The agreed MOU contains provisions that solidify the position of Cyprus as an attractive jurisdiction for establishing and maintaining holding companies for the purpose of investments outside Cyprus, including, but not limited to, the Russian Federation.

In this respect, the terms of the MOU which will affect the use of Cyprus companies as part of such corporate structures are the following:

(a) The corporate tax rate will increase from 10% to 12.5%. Please note that:

(i) This provision has minimal or no impact on holding companies the profits of which are derived either from the receipt of dividends or from the sale of shares which are exempt of taxation;

(ii) The provision may have an impact on the taxation of interest received by Cyprus companies in their ordinary course of business but, even in this case, since it is only the net interest received which is taxable, the effect is minimal; and

(iii) This is still one of the lowest corporate tax rates within the EU.

(b) The special defence tax on interest payments received by a Cyprus company, other than in the ordinary course of business, is increased from 15% to 30%, noting that this in practice affects only interest received from bank deposits.

Most importantly, the MOU makes no further changes to the corporate tax regime, and, in particular:

(a) Gains of Cyprus companies from the disposal of shares they own remain tax exempt;

(b) Dividends received by a Cyprus company from a company outside Cyprus remain tax exempt;

(c) Gains from the disposal of shares in the Cyprus company remain tax exempt;

(d) Dividends received by a non-tax resident of Cyprus from a Cyprus company remain tax exempt;

(e) No levy on financial transactions is imposed; and

(f) All double tax treaties remain intact.

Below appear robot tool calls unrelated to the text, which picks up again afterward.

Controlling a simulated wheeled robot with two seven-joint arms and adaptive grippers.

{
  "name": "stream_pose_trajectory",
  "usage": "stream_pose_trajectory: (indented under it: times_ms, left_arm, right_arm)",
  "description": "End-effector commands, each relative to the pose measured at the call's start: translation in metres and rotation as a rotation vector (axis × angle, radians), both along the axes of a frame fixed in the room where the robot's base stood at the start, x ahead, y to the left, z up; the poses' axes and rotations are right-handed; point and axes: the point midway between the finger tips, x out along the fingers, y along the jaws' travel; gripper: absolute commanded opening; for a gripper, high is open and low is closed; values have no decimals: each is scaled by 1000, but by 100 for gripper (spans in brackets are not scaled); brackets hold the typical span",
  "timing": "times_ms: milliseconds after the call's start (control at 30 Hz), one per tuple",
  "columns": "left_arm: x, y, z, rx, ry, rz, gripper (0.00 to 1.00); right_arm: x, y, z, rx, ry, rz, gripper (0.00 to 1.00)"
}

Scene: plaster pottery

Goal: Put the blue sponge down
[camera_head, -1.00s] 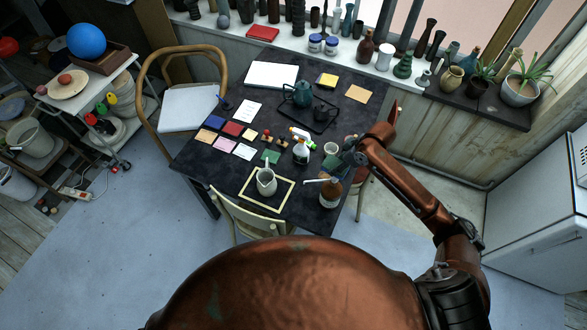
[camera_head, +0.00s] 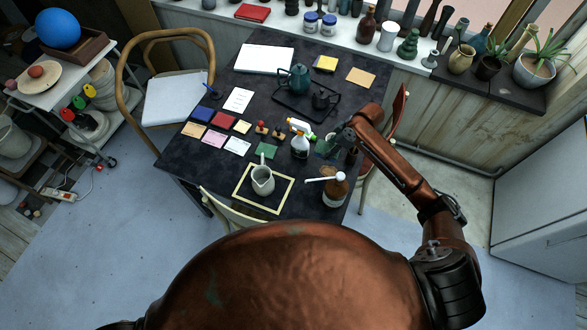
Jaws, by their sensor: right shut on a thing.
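I cannot tell whether the sponge touches the tabletop. My left gripper is out of view.
A pale jug (camera_head: 262,180) stands on a framed board (camera_head: 243,196). Teapots on a tray (camera_head: 284,103) are farther back. Coloured tiles (camera_head: 222,120) lie at left.

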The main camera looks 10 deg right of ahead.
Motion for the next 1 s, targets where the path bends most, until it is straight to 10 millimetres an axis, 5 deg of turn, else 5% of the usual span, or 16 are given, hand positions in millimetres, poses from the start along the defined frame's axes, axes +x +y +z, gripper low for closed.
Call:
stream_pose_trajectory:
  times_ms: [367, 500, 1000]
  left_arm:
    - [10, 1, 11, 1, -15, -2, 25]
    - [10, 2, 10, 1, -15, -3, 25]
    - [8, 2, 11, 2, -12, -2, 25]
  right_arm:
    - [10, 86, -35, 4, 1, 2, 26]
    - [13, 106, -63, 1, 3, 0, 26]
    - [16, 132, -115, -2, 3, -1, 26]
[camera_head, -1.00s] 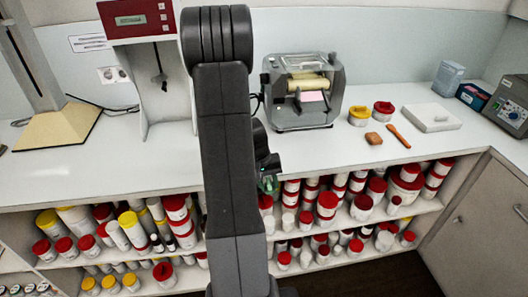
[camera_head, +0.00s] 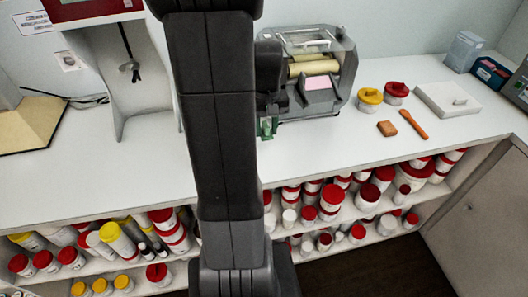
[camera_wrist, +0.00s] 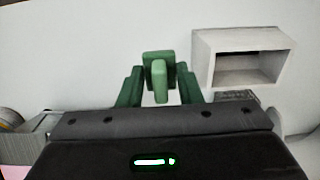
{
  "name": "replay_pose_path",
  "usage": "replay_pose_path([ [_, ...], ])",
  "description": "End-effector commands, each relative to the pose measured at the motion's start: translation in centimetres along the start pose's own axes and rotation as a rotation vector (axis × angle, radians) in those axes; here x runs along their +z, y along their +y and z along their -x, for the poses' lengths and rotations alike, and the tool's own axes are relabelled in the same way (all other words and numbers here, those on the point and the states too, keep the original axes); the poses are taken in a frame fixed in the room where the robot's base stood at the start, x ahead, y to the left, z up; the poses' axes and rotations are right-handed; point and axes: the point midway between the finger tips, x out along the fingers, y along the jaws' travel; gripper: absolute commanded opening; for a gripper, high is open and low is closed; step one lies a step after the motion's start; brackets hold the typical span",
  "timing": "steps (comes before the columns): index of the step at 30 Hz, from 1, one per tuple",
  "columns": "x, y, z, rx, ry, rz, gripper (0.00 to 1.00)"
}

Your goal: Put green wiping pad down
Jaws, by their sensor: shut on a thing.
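My gripper (camera_head: 266,128) hangs over the white counter, just left of and in front of the cream mill (camera_head: 312,112). In the wrist view its two dark green fingers (camera_wrist: 160,92) are closed on the green wiping pad (camera_wrist: 152,56), a small green block with a paler upright grip. Bare white surface lies behind the pad in that view. In the head view the pad is small and hard to tell from the fingers. My arm hides part of the counter.
A yellow-lidded jar (camera_head: 369,97), a red-lidded jar (camera_head: 396,93), a brown block (camera_head: 387,129) and an orange spatula (camera_head: 414,124) stand or lie right of the mill. A light box with a dark opening (camera_wrist: 245,58) is right in the wrist view. Clear counter (camera_head: 330,145) lies in front.

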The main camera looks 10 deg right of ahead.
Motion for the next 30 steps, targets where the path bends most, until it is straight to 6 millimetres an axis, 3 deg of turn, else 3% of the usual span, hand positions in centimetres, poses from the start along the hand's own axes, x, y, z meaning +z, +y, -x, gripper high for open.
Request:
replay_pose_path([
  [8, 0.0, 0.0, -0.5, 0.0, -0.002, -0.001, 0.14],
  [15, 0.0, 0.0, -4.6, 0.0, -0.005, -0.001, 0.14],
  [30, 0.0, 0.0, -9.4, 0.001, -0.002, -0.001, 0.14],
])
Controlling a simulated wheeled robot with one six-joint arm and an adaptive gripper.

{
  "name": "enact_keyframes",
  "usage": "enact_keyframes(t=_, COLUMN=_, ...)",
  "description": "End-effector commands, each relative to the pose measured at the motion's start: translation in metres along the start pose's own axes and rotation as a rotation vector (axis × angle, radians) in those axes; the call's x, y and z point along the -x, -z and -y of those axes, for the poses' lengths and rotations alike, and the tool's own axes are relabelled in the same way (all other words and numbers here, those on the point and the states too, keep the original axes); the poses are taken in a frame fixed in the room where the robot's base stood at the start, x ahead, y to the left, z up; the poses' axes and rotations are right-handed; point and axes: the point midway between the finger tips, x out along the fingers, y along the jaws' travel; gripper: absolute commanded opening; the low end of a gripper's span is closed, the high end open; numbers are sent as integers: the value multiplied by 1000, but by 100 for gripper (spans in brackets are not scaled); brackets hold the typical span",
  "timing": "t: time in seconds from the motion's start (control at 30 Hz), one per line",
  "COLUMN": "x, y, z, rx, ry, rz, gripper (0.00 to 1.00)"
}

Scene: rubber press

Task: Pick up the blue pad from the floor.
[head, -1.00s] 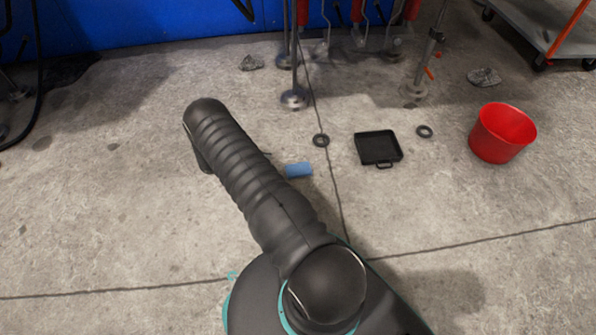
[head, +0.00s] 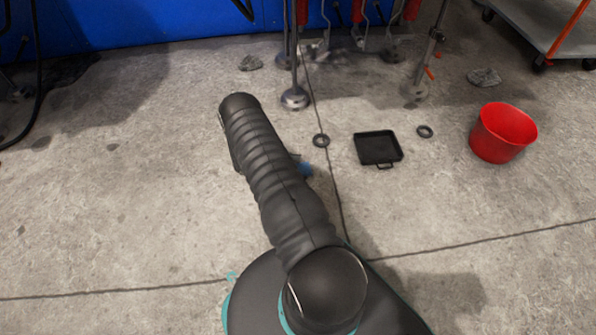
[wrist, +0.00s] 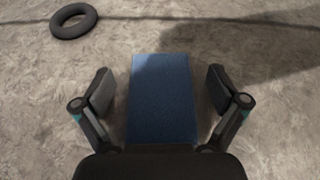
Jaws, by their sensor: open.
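The blue pad (wrist: 162,98) lies on the concrete floor, in the middle of the wrist view. In the head view only a small part of the pad (head: 306,169) shows beside my arm, which hides the rest. My gripper (wrist: 160,92) is open in the wrist view, with one finger on each side of the pad and a strip of floor visible between each finger and the pad. I cannot tell how high the fingertips are above the floor. In the head view my gripper is mostly hidden behind my arm.
A black ring (head: 321,140) lies just beyond the pad; it also shows in the wrist view (wrist: 74,20). To the right are a black tray (head: 378,134), a second ring (head: 425,131) and a red bucket (head: 505,132). Metal posts (head: 295,97) stand behind.

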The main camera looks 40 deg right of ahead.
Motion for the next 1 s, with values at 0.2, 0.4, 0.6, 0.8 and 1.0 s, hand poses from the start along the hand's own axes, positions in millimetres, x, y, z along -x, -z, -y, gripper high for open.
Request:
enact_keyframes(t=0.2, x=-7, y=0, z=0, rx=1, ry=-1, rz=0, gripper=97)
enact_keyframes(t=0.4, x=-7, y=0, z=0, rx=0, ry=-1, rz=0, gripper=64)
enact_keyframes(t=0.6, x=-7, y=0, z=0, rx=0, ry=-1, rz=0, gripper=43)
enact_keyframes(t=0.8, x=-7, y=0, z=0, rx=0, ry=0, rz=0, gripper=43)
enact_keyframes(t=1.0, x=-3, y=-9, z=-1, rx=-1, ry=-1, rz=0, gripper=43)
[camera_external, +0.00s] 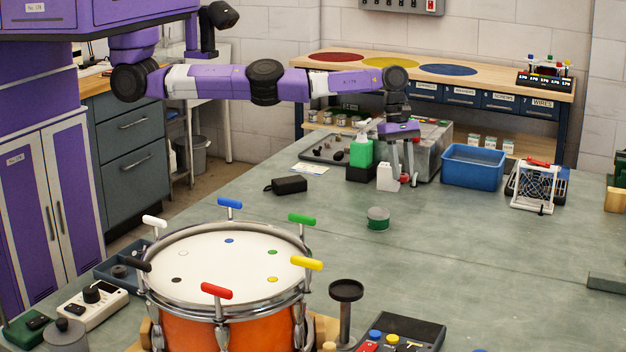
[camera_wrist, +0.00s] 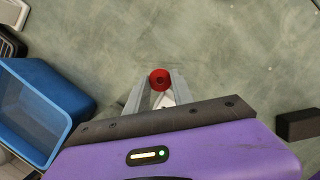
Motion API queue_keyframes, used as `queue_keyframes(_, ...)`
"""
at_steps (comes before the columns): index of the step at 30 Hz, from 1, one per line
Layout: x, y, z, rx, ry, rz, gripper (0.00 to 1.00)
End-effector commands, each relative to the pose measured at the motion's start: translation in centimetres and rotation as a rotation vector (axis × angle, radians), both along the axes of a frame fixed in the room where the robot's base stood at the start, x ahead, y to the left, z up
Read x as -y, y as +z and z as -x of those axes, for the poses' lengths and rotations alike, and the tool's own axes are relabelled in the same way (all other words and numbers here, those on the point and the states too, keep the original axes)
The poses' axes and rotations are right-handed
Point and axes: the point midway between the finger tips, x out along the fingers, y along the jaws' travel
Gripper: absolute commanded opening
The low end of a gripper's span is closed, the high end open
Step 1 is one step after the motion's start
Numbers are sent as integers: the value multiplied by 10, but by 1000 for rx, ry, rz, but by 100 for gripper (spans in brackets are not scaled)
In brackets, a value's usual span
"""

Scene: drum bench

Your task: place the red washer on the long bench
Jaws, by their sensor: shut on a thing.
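My gripper (camera_external: 403,180) hangs fingers-down over the grey-green bench top (camera_external: 330,215), in front of the metal box. It is shut on the red washer (camera_wrist: 160,79), a small red ring with a dark centre hole, gripped between the fingertips. The washer shows as a small red spot (camera_external: 404,179) in the external view. I cannot tell exactly how high it is above the bench top. A wooden-topped bench (camera_external: 495,77) with red, yellow and blue discs stands along the back wall. The pictures do not tell which of the two is the long bench.
A white bottle (camera_external: 386,178) and a green bottle (camera_external: 362,152) stand close left of my gripper. A blue bin (camera_external: 472,168) is to its right. A green-sided tin (camera_external: 378,218) and the drum (camera_external: 226,268) are nearer. Bare bench lies right of the tin.

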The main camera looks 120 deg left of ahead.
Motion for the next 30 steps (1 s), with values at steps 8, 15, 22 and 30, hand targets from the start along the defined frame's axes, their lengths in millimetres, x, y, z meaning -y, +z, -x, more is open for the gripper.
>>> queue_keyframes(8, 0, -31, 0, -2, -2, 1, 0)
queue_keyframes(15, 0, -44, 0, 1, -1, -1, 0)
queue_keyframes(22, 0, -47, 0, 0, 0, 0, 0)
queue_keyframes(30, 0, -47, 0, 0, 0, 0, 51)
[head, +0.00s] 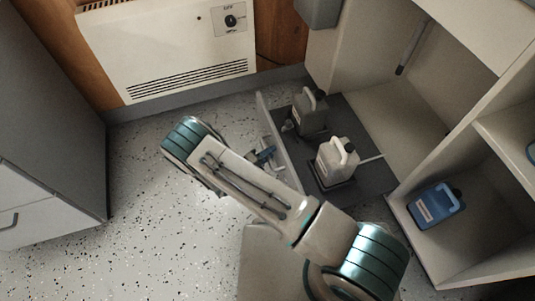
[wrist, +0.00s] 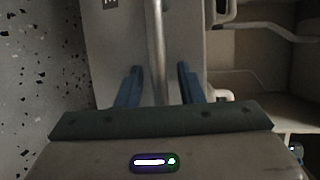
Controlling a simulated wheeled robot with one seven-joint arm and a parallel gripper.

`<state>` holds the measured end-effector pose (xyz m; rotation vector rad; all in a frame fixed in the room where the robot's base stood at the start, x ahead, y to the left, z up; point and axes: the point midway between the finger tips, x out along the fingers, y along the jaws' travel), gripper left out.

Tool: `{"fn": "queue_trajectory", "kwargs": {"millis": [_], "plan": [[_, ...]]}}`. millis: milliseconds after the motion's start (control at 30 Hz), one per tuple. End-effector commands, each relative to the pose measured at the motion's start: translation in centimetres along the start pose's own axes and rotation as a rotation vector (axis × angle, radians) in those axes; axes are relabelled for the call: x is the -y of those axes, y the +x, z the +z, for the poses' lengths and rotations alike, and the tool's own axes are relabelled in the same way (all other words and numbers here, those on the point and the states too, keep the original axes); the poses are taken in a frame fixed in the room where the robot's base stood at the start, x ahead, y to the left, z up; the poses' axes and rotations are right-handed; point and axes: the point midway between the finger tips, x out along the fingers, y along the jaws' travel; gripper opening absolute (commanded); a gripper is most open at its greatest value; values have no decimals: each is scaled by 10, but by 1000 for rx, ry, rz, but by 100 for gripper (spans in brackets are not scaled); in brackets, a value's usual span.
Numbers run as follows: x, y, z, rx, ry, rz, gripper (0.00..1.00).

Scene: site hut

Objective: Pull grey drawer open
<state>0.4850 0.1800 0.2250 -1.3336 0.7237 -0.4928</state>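The grey drawer (head: 372,181) stands out from the pale cabinet in the head view, its dark floor showing. Its light grey front (wrist: 118,45) fills the upper middle of the wrist view. A metal bar handle (wrist: 157,40) runs upright across that front. My gripper (wrist: 160,78) is open, with one blue finger on each side of the bar and a visible gap on both sides. In the head view my gripper (head: 264,157) is at the drawer's front, partly hidden by my arm.
A dark grey jug (head: 311,118) and a pale jug (head: 336,160) stand in the drawer. A blue jug (head: 437,205) sits in a cabinet compartment at right. A white heater (head: 165,45) is on the back wall. A grey cabinet (head: 50,120) stands left, with clear speckled floor (head: 135,215) between.

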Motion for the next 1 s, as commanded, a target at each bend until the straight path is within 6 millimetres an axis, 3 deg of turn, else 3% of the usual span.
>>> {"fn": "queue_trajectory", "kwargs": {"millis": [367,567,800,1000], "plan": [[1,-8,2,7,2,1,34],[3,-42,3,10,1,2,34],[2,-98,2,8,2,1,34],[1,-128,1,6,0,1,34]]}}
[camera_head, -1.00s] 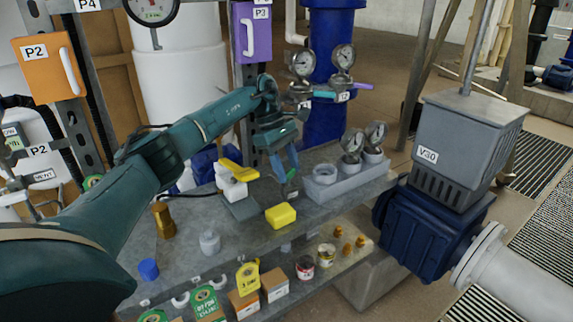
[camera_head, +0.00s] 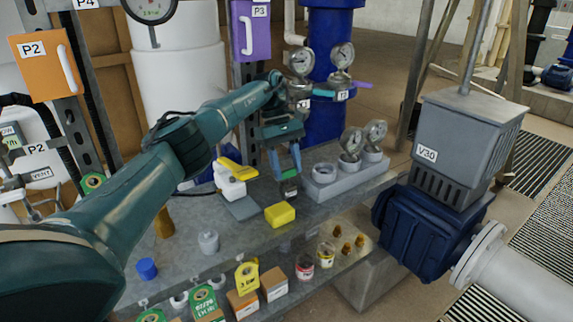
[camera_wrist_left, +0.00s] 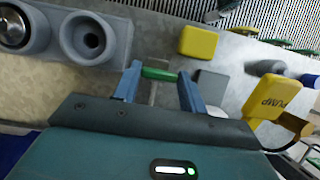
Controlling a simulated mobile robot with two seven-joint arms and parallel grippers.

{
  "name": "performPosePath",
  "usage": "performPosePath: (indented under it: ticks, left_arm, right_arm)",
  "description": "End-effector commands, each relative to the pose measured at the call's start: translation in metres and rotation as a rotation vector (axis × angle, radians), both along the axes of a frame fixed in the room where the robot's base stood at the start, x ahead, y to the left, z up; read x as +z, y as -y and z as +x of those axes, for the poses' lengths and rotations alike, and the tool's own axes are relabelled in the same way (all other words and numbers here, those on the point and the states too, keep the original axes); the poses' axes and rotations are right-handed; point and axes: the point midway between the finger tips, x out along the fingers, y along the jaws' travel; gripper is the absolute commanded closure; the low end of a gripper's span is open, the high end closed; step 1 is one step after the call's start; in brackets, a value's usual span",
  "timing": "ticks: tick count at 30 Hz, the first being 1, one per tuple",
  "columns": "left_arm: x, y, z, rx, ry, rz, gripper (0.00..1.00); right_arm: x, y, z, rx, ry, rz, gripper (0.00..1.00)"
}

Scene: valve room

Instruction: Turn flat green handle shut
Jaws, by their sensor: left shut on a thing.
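The flat green handle (camera_head: 289,174) sits on a small valve near the back of the grey bench. My left gripper (camera_head: 285,168) reaches down to it from above with its blue fingers around it. In the left wrist view the green handle (camera_wrist_left: 159,74) lies crosswise between the two fingertips, which close on its ends. The valve body (camera_head: 289,190) under the handle is small and partly hidden by the fingers. My right gripper is in neither view.
A grey block (camera_head: 322,192) with sockets and gauges stands just right of the valve. A yellow block (camera_head: 280,215) lies in front. Two gauges (camera_head: 301,62) hang close behind my wrist.

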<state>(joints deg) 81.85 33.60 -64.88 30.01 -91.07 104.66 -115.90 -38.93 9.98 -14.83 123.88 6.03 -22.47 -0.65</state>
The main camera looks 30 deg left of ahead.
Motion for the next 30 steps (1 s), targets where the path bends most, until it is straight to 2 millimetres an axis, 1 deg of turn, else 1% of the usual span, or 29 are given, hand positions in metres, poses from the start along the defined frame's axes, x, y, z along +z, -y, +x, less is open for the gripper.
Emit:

In light of the above, it is clear that the Cyprus government, through its negotiation of the MOU, is fully committed to preserving Cyprus as a centre for establishing holding company structures. The benefits of such a regime such as the tax free flow of dividends through Cyprus, exit opportunities offered by favourable national tax legislation and the wide network of double tax treaties, remain unaffected and, in fact, are reconfirmed by the terms of the MOU.